■ **What the task requires**
Show every line containing "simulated" by copying it.

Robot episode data

%%

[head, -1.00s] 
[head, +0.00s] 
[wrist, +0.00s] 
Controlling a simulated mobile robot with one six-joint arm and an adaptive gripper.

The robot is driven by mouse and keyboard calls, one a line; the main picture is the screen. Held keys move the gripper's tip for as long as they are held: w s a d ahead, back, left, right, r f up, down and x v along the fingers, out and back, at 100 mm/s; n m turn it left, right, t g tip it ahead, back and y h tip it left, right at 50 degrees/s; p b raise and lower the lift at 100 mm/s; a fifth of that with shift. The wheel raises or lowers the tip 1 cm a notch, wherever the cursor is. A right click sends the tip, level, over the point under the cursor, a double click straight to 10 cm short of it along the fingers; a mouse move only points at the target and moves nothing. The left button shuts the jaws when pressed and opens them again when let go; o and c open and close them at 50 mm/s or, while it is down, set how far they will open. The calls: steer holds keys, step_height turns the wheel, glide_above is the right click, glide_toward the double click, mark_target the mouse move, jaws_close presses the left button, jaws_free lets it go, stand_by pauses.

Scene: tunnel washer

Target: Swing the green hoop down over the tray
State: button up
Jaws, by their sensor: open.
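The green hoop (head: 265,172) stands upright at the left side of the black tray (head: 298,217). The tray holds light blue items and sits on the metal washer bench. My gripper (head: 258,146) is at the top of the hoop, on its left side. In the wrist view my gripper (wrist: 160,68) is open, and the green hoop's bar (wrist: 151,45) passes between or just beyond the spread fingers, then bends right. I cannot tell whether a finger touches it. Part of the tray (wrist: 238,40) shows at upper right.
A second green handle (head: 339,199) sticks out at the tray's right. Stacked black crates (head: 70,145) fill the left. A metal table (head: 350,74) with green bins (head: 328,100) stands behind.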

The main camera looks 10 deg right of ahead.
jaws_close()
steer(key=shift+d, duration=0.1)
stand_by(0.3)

%%
%%

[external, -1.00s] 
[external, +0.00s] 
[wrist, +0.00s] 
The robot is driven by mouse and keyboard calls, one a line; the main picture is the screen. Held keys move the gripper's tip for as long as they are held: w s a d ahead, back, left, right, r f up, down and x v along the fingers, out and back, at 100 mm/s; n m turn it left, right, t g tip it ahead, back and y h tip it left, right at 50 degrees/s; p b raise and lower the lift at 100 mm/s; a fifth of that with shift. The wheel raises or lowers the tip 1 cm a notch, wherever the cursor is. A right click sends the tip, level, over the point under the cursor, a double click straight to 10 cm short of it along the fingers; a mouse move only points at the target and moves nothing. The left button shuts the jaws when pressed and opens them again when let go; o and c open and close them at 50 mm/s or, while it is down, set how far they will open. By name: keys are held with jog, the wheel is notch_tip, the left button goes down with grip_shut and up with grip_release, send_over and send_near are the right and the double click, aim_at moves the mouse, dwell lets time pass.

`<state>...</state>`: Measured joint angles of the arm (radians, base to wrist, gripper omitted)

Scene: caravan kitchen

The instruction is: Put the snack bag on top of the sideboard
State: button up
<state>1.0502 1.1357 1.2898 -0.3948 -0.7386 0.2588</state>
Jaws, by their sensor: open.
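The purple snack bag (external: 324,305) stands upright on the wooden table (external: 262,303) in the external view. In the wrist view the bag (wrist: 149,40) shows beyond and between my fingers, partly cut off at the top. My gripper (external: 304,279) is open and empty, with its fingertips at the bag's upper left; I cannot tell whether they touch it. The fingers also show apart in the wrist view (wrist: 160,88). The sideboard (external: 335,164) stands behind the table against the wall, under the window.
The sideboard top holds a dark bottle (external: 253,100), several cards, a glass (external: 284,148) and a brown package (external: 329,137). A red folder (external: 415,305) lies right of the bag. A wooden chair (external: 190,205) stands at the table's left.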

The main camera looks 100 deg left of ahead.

%%
%%

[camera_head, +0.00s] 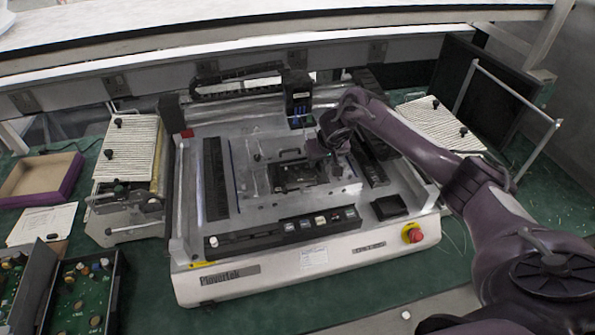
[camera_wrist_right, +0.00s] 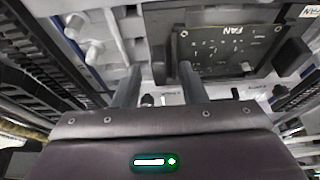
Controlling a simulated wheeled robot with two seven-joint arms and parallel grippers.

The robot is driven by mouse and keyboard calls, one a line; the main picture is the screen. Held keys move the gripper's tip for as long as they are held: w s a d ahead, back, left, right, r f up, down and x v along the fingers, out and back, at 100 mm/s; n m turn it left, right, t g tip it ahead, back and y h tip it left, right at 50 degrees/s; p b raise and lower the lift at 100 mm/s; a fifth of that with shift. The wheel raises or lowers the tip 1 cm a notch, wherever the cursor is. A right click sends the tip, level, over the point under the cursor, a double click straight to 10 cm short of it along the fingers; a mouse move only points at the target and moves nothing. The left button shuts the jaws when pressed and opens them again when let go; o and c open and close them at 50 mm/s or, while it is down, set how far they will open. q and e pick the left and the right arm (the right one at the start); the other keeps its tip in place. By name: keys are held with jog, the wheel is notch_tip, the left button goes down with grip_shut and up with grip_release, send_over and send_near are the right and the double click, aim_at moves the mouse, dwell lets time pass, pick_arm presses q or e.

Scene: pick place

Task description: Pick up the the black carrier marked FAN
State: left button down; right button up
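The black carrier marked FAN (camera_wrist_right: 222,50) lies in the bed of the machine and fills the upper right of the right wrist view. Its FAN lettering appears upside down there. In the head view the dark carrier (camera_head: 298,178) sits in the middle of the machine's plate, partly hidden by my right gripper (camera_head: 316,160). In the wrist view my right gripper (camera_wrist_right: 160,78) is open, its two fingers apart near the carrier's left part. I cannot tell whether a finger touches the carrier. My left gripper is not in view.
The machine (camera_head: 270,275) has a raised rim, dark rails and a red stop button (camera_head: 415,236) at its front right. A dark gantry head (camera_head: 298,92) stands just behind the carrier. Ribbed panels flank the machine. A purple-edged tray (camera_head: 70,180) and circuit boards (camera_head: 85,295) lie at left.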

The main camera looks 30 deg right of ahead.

%%

■ **Reply to the exercise**
Controlling a simulated mobile robot with one six-joint arm and an adaptive gripper.
Controlling a simulated wheeled robot with two seven-joint arms and parallel grippers.

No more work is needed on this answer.